Find each line with the string "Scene" and copy it.

____________

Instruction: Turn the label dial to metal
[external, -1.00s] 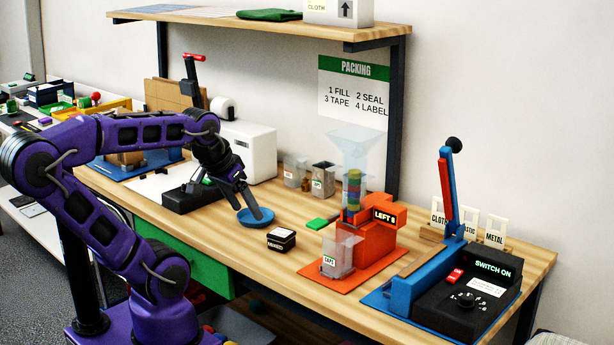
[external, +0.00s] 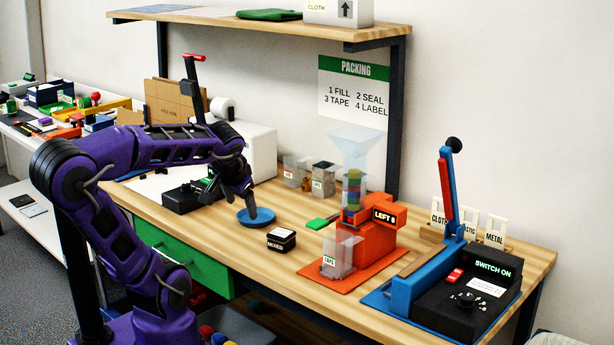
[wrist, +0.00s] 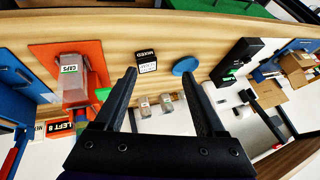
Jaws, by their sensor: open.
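A dark round dial (external: 466,299) sits on the black control box (external: 440,311) at the right end of the bench; its marks are too small to read. The box's screen reads SWITCH ON, with a red switch beside it. A small black device (external: 183,198) with green on it stands left of my gripper and also shows in the wrist view (wrist: 236,62); I cannot tell whether it bears a dial. My gripper (external: 252,212) is open and empty, above or beside the blue dish (external: 258,216), far left of the dial. Its fingers stand apart in the wrist view (wrist: 160,72).
An orange dispenser (external: 380,240) reading LEFT 8, a clear CAPS bin (external: 340,260) and a MIXED box (external: 281,240) stand between my gripper and the control box. A blue press with an upright lever (external: 446,195) adjoins the control box. CLOTH and METAL plates (external: 495,232) stand behind.

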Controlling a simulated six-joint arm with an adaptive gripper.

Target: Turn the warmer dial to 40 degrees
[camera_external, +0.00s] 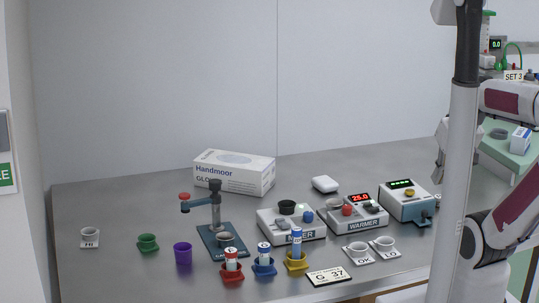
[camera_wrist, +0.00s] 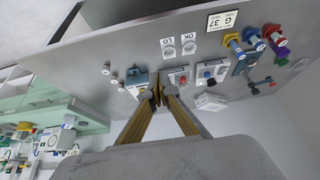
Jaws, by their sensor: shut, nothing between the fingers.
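The warmer (camera_external: 364,224) is a white box labelled WARMER on the bench, right of the mixer, with a red display (camera_external: 360,197) reading 25.0. A red round knob (camera_external: 347,210), apparently its dial, sits on top beside a grey cup well; its marks are too small to read. In the wrist view the warmer (camera_wrist: 179,77) lies just beyond my fingers, its red knob facing up. My gripper (camera_wrist: 162,92) is shut and empty, its fingertips together and apart from the knob as far as I can tell.
The mixer (camera_external: 290,235) with a blue knob stands left of the warmer. A device with green lights (camera_external: 406,212) stands close on its right. Cups on OK and LO cards (camera_external: 358,250) sit in front. A white rounded box (camera_external: 325,184) is behind. The bench's left rear is clear.

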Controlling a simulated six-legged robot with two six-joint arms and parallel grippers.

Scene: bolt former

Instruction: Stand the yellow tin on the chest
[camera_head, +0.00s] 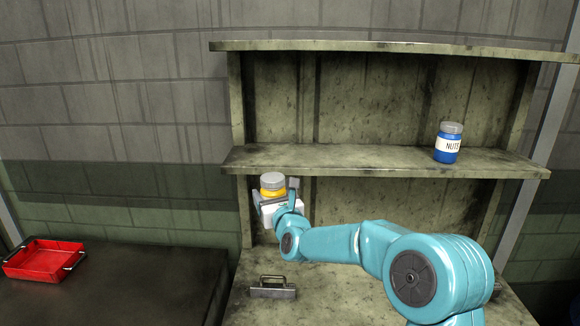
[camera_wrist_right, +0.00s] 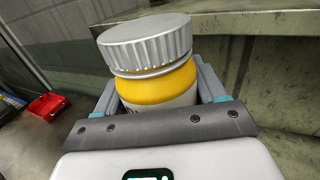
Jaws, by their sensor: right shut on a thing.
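The yellow tin (camera_head: 272,186) has a grey ribbed lid and is held upright by my right gripper (camera_head: 274,194) in front of the left part of the shelf unit, below its middle board. In the right wrist view the yellow tin (camera_wrist_right: 155,88) sits between the two fingers of my right gripper (camera_wrist_right: 158,95), which are shut on it. Its lower part is hidden by the gripper body. I cannot pick out a chest for certain; a dark flat-topped block (camera_head: 130,290) stands at the lower left. My left gripper is not in view.
A blue jar labelled NUTS (camera_head: 448,143) stands on the middle shelf board (camera_head: 350,160). A grey metal piece with a handle (camera_head: 272,288) lies on the lower surface. The dark top right of the tray is clear.

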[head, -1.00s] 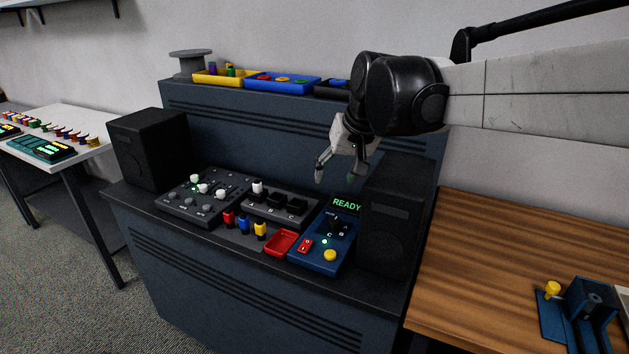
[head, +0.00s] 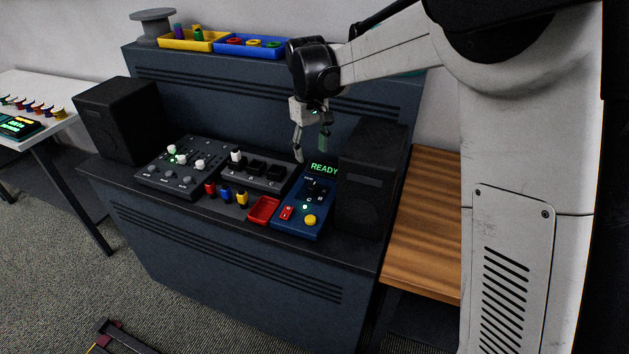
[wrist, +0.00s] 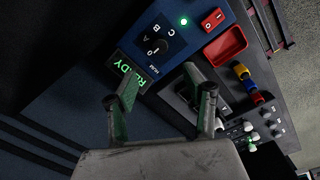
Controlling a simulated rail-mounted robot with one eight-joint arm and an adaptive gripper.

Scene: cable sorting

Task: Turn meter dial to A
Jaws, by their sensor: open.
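The blue meter (head: 291,219) lies on the bench's right part, with a green READY display (head: 323,168). Its black dial (head: 317,188) sits below the display, with letters around it; I cannot tell surely where it points. The dial also shows in the wrist view (wrist: 155,46), with B and C marks and an A beside it. My gripper (head: 311,160) is open and empty, above the back of the meter near the display. In the wrist view its two fingers (wrist: 164,102) are spread apart and the dial lies beyond them, untouched.
A black speaker (head: 364,190) stands close to the meter's right. A red tray (head: 263,210), coloured plugs (head: 226,194), a switch panel (head: 258,171) and a mixer (head: 183,168) lie to the left. A raised back ledge holds a yellow bin (head: 193,42) and a blue bin (head: 250,46).

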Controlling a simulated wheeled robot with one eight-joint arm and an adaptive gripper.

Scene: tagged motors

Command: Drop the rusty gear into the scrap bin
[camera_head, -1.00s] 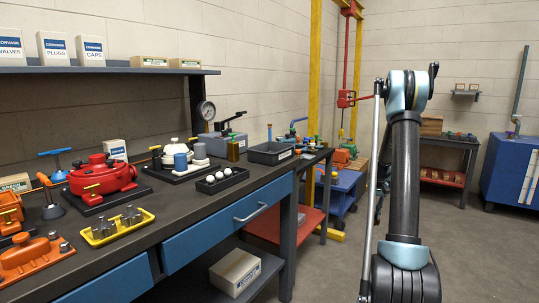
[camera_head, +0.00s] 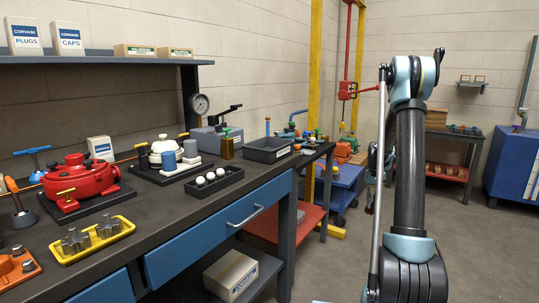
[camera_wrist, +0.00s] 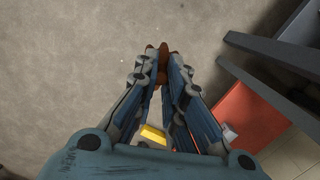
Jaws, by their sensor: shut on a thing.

____________

**Result**
Scene: bolt former
Scene: cable sorting
Scene: tagged motors

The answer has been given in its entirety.